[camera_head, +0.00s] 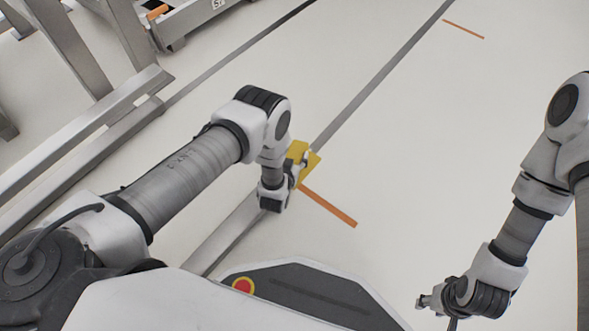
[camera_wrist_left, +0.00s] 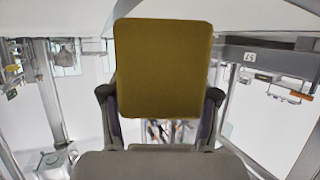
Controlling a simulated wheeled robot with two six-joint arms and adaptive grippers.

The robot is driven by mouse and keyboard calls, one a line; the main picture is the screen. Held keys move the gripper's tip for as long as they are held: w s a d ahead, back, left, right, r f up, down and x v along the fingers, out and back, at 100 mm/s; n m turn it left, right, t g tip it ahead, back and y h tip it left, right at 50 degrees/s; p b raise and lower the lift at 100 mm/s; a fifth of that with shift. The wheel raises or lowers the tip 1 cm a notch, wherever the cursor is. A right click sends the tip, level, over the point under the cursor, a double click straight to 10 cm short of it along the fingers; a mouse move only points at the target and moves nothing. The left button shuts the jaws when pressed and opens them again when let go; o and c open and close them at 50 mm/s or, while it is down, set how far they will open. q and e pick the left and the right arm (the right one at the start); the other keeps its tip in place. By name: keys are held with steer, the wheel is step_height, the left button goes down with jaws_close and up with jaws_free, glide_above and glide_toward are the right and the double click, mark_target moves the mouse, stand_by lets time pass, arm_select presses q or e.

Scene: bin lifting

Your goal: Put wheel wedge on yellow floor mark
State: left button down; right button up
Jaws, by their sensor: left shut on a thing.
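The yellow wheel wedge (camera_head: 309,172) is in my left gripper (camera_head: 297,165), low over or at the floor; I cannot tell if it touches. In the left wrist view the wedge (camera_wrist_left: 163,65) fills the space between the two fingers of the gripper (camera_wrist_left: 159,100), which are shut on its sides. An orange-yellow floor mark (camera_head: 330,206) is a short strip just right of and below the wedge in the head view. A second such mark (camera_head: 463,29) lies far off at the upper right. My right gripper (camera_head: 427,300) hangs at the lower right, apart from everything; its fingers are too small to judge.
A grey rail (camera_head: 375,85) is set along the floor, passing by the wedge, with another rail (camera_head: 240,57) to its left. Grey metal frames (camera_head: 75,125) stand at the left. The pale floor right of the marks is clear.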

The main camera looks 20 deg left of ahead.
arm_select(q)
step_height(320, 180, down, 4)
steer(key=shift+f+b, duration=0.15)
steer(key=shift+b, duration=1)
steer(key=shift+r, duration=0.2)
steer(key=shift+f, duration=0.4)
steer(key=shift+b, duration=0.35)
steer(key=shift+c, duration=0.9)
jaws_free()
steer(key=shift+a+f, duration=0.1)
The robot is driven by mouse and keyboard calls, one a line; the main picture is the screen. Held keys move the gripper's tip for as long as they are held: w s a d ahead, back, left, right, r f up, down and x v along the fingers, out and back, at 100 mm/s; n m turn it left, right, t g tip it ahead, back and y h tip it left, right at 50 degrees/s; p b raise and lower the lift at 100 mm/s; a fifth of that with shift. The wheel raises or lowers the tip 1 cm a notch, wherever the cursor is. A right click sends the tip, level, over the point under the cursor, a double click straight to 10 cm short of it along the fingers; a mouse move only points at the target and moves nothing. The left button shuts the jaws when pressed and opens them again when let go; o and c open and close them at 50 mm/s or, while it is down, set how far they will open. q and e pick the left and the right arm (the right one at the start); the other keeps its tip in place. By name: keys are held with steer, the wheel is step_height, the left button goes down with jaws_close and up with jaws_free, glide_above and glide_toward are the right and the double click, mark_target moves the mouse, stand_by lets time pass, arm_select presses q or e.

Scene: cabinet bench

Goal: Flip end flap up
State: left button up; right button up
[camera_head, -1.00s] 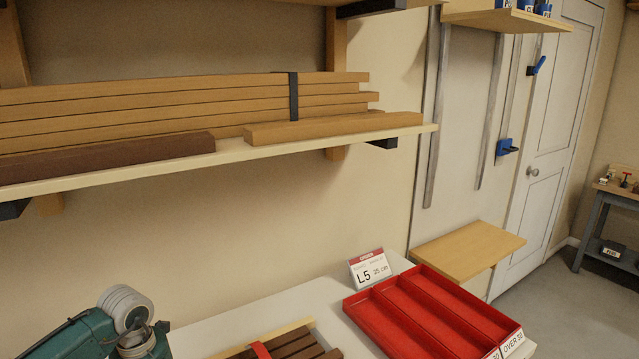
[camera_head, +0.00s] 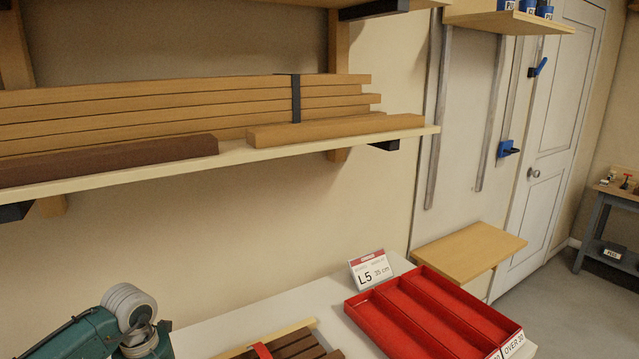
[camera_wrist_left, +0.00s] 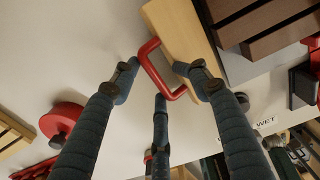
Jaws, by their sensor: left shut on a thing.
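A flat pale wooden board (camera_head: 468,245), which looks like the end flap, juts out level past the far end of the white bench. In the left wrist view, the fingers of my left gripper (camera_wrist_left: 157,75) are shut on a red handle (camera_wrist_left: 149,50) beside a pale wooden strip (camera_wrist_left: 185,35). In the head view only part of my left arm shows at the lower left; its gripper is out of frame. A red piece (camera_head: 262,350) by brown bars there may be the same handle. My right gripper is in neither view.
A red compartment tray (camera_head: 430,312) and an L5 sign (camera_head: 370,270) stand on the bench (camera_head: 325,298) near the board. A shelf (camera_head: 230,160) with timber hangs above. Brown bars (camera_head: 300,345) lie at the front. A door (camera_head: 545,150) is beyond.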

◇ ◇ ◇

Go through the entries above and count the lines containing the word "Scene"; give only that count.

ANSWER IN FULL: 2